Esta frase, ciertamente tremenda y arriesgada, se le viene adjudicando a Unamuno desde hace mucho tiempo. Pero la cosa no fue exactamente así, no existió una frase de tamaña contundencia, aunque sí un pequeño discurso realmente valiente en el momento en que se produjo.
De don Miguel no llega uno a saber con claridad si fue verdaderamente un intelectual o no pasó de idiota, atendiéndonos a las dos primeras definiciones que de este adjetivo ofrece la Real Academia de la Lengua Española, aunque en su defensa cabe decir que no son pocos los llamados intelectuales que han existido y existen que son más que nada idiotas.

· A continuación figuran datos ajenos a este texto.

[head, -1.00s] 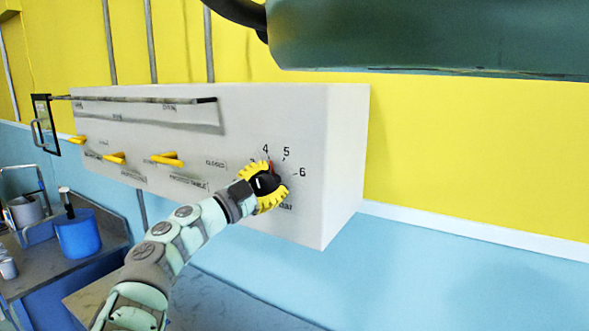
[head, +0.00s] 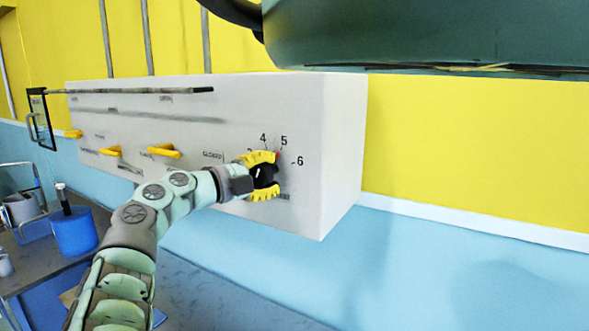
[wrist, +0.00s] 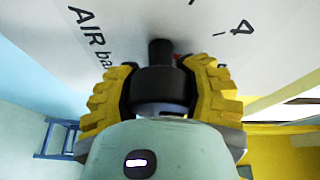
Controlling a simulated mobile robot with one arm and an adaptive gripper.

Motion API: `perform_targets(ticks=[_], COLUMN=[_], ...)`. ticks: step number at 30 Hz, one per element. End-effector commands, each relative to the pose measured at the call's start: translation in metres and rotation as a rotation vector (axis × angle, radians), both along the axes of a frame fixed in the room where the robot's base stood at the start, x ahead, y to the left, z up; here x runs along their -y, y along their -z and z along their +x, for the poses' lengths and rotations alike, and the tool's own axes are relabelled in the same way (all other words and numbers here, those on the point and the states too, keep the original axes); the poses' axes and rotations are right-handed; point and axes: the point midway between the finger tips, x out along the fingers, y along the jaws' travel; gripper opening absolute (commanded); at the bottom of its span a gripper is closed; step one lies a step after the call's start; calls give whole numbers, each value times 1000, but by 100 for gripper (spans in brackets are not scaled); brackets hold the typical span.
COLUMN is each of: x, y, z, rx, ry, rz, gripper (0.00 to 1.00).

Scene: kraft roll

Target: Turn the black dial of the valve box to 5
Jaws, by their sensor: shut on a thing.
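The white valve box (head: 340,140) hangs on the yellow and blue wall. Its black dial (head: 266,175) is on the right part of the front face, with the numbers 4, 5 and 6 printed around its upper right. My gripper (head: 263,176) is shut on the dial, one yellow finger above it and one below. In the wrist view the black dial (wrist: 162,85) sits between both yellow fingers, with a small bit of red beside its stem and a printed 4 to the right.
Yellow levers (head: 164,151) and a long grey rod (head: 150,91) are on the box left of the dial. A blue container (head: 75,232) and a grey pot (head: 22,208) stand on a bench at lower left. The wall right of the box is clear.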

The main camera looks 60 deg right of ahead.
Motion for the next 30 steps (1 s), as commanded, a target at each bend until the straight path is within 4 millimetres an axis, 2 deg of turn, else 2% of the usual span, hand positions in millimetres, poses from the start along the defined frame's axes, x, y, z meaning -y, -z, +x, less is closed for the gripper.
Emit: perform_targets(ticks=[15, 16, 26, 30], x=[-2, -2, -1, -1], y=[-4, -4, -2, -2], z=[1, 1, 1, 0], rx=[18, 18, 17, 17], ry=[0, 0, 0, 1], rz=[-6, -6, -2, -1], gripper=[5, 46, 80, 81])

Nacido en Bilbao en 1864, Unamuno se formó en el racionalismo y el positivismo y, durante su juventud mostró su simpatía por el socialismo. De hecho, en 1894 ingresa en la Agrupación Socialista de Bilbao, pero, como un augurio de lo que va a ser una constante en su vida, la abandona tres años más tarde. Poco después, abandona el racionalismo, para apuntarse a algo así como un existencialismo de corte cristiano, bañado de pesimismo. En 1901, empieza a leer a Kierkegaard (1813-1855), cuya filosofía le interesa de tal modo que aprende danés para leerlo en su idioma original. Kierkegaard, más teólogo que filósofo, era un profundo pesimista. Creía que la melancolía que padecía su padre se debía a una lacra moral, como consecuencia de la cual la Providencia había maldecido a su familia, creencia que se acentuó con el fallecimiento de todos los miembros, a excepción del padre, del propio filósofo y del hermano mayor. Este pesimismo angustioso del danés influyó poderosamente en Unamuno, acentuando su pesimismo innato.

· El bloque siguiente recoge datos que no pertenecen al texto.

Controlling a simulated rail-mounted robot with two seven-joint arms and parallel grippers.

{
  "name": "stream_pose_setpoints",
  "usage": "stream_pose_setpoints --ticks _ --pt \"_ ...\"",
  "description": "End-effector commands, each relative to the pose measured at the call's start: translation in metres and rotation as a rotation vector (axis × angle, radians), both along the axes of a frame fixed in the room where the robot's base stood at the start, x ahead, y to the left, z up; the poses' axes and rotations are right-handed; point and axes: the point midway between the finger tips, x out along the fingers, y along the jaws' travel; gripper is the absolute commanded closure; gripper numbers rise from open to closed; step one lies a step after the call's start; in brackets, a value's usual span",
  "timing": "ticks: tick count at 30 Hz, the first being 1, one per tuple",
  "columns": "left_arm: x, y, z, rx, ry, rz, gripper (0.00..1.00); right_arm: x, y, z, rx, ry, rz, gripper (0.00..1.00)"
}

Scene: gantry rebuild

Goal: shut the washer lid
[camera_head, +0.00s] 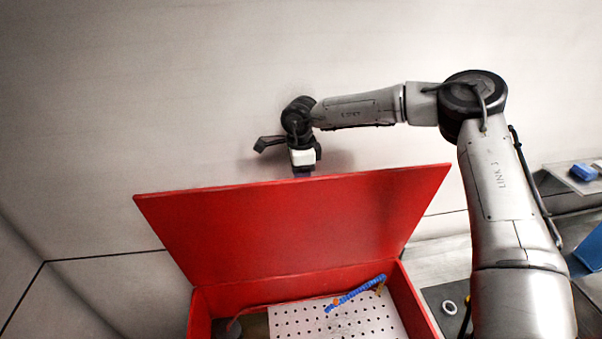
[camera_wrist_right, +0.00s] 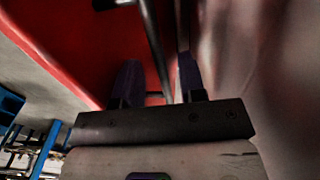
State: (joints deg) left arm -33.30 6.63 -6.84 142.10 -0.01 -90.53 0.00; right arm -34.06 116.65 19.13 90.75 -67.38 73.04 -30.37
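The red washer's lid (camera_head: 300,225) stands raised, tilted up from the back of the tub (camera_head: 200,310). My right arm comes in from the right, and my right gripper (camera_head: 302,174) points down at the middle of the lid's top edge; its fingertips are partly hidden there. In the right wrist view, the dark purple fingers of the gripper (camera_wrist_right: 158,78) are apart, with a narrow grey bar showing between them. The red lid (camera_wrist_right: 65,40) fills the left of that view. I cannot tell whether the fingers touch the lid. My left gripper is not in view.
Inside the tub lie a perforated white plate (camera_head: 335,320) and a blue segmented hose (camera_head: 357,293). A pale wall is behind the lid. At the right are a shelf with a blue item (camera_head: 584,172), a blue bin (camera_head: 590,250) and a white ring (camera_head: 449,308).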

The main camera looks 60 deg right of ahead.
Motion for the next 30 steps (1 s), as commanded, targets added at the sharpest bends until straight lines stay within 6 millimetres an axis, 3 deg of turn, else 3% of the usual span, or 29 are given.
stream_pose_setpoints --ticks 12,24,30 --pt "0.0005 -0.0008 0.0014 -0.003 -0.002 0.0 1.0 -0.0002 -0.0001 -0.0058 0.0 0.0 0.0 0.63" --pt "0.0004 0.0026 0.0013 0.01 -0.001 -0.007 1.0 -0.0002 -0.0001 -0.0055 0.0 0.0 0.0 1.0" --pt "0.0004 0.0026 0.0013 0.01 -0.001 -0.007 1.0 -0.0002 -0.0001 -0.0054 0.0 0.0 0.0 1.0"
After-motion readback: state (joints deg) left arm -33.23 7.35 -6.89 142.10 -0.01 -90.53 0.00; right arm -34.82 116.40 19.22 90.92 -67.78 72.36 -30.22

Dos cambios de orientación no son muchos y hasta pueden resultar explicables. En 1900, con sólo 36 años, fue nombrado rector de la Universidad de Salamanca, donde era catedrático de griego. No mucho tiempo después comienza a mostrar su hartazgo de la monarquía, criticando duramente a Alfonso XIII en sucesivos artículos periodísticos. A causa de tales críticas fue condenado a dieciséis años de prisión por injurias al rey (las cosas no han cambiado mucho, que se lo pregunten a un par de raperos, cuyos nombres no recuerdo en este momento, uno en la cárcel y el otro huido para no acabar en ella por idéntica causa y frente a un rey tan indecente como aquél) No obstante, no llegó a entrar en prisión, aunque sí fue desposeído de su cargo de Rector. A pesar del correctivo, Unamuno no cesó en sus críticas, que se extendieron, después, al dictador Miguel Primo de Rivera, de manera que en 1924 fue desterrado a Fuerteventura, aunque poco después recibió el indulto y pudo volver a Salamanca. Pero no volvió, prefirió exiliarse a Francia, de donde no regresaría hasta la caída del Dictador.

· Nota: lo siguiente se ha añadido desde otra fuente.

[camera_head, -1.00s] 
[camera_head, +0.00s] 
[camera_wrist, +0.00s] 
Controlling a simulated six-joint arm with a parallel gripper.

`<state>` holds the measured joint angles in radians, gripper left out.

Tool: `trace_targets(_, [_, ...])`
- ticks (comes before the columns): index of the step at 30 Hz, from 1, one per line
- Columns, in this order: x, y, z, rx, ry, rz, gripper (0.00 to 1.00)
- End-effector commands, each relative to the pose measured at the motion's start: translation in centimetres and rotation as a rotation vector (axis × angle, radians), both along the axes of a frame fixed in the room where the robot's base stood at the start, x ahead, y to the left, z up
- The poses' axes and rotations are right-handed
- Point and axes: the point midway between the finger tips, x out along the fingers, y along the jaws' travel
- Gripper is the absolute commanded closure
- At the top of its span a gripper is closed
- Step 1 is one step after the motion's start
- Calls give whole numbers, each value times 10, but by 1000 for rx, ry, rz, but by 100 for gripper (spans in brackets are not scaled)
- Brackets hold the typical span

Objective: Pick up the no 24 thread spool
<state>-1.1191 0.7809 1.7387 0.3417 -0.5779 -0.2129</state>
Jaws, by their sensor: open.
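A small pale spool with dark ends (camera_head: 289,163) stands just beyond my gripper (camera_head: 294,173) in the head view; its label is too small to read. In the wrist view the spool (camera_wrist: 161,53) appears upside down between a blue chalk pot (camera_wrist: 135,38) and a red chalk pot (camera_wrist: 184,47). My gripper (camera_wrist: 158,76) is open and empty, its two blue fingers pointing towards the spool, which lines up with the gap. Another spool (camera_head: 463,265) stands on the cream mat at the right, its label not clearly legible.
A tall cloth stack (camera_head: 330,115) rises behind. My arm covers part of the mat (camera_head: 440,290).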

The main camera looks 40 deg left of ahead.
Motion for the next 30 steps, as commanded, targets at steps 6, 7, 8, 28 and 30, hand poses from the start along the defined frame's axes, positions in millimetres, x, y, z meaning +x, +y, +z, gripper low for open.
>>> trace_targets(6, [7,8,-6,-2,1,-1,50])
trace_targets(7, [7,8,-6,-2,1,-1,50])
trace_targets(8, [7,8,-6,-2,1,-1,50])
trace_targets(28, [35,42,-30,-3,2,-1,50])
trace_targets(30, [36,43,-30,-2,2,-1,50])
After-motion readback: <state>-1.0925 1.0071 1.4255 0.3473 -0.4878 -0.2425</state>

Poco después, en las elecciones municipales de abril 1931 fue elegido concejal del Ayuntamiento de Salamanca. Precisamente, fue Unamuno el que, el 14 de abril de aquel año, enarbolando la bandera, proclamó la República desde el balcón del Ayuntamiento. Para entonces, era un firme defensor de la República, cuyo gobierno lo repuso en el cargo de Rector de la Universidad. Tan firme que no dudó en presentarse a las elecciones constituyentes del 14 de julio de ese mismo año, siendo elegido diputado por la Conjunción Republicano-Socialista. Como diputado se mantuvo hasta 1933. A partir de este momento da un nuevo giro a su singladura y de defensor a ultranza pasa a atacante cada vez más fiero.
De este modo, no dudó en aplaudir el golpe de Estado del 18 de Julio de 1936 y en ponerse de parte de los generales golpistas. El buen intelectual no advirtió las similitudes y concomitancias de los sublevados con los regímenes totalitarios de Italia y de Alemania. Por el contrario, el muy iluso llegó a creer de buena fe que Franco iba ser realmente el salvador de la Patria. El golpe triunfa fácilmente en Salamanca y la rendición a él de Unamuno es de tal calibre que el 26 de julio acepta sin titubeos su nombramiento a dedo como concejal del nuevo Ayuntamiento fascista. Incluso realiza declaraciones como esta: "Hay que salvar a la civilización occidental, la civilización cristiana, tan amenazada." Y también, entre otras: "Insisto sobre el hecho de que el movimiento a cuya cabeza se encuentra el general Franco tiende a salvar la civilización occidental cristiana y la independencia nacional; pues España no sabría ser sojuzgada ni por Rusia ni por ninguna otra nación, cualquiera que ella fuese." (La mención a Rusia es falaz, porque hasta el comienzo de la guerra España no mantenía relaciones diplomáticas con este país.) Pero, además, hace un llamamiento a los intelectuales europeos para que apoyen a los sublevados, e incluso dona 5.000 pesetas de las de entonces para la causa golpista.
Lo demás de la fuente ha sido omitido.